Aber Max Cencic weiß sehr genau, was er tut, und deshalb war es auch kein Zufall, dass er Countertenor wurde und sich auf barockes Opernrepertoire spezialisierte. Hier findet er alles, was ihn reizt: sinnliche Fülle, Witz, Lust an der Travestie, Dramen um Macht und Liebe, Glamour und virtuose Brillanz. “Barockoper fordert!”, so Cencic in einem Gespräch mit Volker Hagedorn. Die Arien eines Nicola Porpora zum Beispiel erfassen mit ungeheurer Tiefenschärfe das Innenleben der Bühnenhelden.

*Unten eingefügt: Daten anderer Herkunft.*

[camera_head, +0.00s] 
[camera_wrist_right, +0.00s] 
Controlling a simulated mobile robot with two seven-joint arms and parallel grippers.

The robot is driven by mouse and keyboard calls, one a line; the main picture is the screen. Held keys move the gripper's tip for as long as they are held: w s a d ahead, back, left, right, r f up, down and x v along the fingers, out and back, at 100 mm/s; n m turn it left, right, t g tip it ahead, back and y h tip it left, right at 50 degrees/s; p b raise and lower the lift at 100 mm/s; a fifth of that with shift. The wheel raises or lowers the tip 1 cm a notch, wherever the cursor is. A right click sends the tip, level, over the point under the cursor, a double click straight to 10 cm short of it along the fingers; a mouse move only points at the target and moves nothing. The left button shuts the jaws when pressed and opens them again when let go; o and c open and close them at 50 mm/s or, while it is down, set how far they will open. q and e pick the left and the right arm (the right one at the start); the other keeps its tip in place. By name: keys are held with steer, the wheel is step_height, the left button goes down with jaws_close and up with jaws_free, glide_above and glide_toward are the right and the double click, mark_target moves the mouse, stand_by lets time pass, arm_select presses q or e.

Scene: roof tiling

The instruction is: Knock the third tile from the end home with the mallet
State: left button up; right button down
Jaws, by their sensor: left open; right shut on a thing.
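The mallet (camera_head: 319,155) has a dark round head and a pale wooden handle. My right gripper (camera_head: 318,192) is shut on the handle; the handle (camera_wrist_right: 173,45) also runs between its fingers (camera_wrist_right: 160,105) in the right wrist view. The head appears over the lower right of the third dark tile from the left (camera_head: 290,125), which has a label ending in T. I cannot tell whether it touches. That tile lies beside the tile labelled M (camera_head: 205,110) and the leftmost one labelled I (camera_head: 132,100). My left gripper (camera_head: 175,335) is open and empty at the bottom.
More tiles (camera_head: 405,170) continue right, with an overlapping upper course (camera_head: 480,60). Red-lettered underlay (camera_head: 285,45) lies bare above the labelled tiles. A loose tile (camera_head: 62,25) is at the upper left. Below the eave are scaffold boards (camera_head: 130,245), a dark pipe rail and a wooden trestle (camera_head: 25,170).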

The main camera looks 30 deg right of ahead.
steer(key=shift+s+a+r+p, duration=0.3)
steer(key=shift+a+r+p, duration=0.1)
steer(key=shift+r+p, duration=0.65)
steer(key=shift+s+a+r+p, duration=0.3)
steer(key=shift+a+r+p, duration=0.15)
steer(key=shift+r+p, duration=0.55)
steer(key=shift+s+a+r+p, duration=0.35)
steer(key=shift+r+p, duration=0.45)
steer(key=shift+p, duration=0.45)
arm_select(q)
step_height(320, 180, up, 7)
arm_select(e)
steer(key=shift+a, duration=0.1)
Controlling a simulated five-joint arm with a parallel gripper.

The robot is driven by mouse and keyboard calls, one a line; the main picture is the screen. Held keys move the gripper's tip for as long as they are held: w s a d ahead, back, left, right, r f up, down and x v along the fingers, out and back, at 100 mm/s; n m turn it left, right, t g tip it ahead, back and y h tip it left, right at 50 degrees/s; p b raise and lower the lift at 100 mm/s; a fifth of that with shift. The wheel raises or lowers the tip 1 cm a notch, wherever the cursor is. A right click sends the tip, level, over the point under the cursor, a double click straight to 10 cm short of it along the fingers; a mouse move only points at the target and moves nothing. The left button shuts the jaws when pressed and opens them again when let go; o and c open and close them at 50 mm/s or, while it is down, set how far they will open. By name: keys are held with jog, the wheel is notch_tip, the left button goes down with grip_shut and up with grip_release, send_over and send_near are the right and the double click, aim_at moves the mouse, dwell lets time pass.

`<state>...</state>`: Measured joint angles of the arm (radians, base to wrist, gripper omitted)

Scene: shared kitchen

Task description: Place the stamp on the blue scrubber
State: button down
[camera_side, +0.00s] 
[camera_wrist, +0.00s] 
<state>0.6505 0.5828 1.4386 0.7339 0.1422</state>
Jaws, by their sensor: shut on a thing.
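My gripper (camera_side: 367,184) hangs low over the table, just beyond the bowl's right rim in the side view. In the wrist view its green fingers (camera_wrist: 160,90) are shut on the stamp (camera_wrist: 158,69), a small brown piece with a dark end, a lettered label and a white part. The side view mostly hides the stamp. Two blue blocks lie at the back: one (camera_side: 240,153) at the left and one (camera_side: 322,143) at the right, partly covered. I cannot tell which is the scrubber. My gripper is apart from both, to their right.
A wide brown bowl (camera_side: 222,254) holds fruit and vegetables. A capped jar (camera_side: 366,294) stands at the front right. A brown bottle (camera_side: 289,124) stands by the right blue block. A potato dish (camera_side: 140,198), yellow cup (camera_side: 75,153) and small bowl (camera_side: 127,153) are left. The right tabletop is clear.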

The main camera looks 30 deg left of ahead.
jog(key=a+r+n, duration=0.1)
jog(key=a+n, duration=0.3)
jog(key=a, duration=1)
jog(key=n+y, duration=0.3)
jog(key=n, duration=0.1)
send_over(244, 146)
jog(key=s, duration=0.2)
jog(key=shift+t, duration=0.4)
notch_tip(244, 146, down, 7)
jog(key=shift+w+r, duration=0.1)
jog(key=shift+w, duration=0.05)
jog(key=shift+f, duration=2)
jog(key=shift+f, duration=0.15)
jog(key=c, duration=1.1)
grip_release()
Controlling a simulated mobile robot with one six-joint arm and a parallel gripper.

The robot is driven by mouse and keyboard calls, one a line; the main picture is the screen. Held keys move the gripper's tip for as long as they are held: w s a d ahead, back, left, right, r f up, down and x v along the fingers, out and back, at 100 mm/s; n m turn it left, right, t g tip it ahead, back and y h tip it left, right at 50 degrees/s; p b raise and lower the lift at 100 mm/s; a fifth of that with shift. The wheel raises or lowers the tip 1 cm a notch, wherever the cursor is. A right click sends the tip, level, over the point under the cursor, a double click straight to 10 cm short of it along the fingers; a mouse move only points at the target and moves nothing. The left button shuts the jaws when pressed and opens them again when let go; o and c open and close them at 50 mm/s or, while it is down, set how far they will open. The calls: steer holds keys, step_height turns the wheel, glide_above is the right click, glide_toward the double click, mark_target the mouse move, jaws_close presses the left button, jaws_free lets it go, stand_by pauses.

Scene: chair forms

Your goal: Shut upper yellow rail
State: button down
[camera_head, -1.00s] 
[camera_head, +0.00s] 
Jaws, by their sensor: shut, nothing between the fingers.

Sie verdichten die jeweilige Gefühlslage des Schauspielers, der gerade an einem bestimmten Punkt der Handlung steht. Der Sänger muss hochpräsent sein. Er muss den jeweiligen Affekt punktgenau treffen. Eine Spezialität von Max Cencic, der flüchtige Stimmungen blitzschnell erfasst und in Gesang verwandelt. Das prädestiniert ihn für die eindrucksvollen Arien von Nicola Porpora, der die seelischen Ausdrucksmöglichkeiten der menschlichen Stimme voll ausreizte.
Wie mitreißend die Musik des italienischen Komponisten ist, hat Max Cencic zuletzt mit seiner gefeierten Weltersteinspielung von Porporas schillernder Oper “Germanico in Germania” nachdrücklich unter Beweis gestellt. Jetzt legt der berühmte Sänger mit einem weiteren Album des unterschätzten Neapolitaners nach. Mit Blick auf Porporas 250. Todestag am 3. März 2018 erscheint nunmehr eine sensationelle Kompilation berührender Arien des hochproduktiven Barockkomponisten.
Sieben der insgesamt vierzehn Arien sind Welterstveröffentlichungen. Darunter echte Hit-Anwärter, wie zum Beispiel das hinreißend innige “Ove l’erbetta tenera e molle” aus Porporas Oper “Filandro-Philander”. Cencic nimmt sich hier vornehm zurück und zieht mit Geduld die langen Linien dieser umwerfend zarten Arie. Virtuos dagegen: “Lieto sarò di questa vita” aus der Oper “Ezio”. Erhabene Töne einer noblen Dankbarkeit.
Max Cencic bringt Ezios Erleichterung darüber, dass er kein falsches Geständnis abgelegt hat und Valentinian ihm nun endgültig trauen kann, glänzend zur Geltung. Solche und viele andere Highlights des Albums zeugen von dem hohen Einfühlungsvermögen Max Cencics, der seine virtuose Klasse ausdrucksstark einzusetzen weiß. Immer auf der Höhe von Cencics hochemotionaler Gesangskunst: die tänzerisch lustvolle und freigiebige Klangkultur des Ensembles Armonia Atenea unter der Leitung von George Petrou.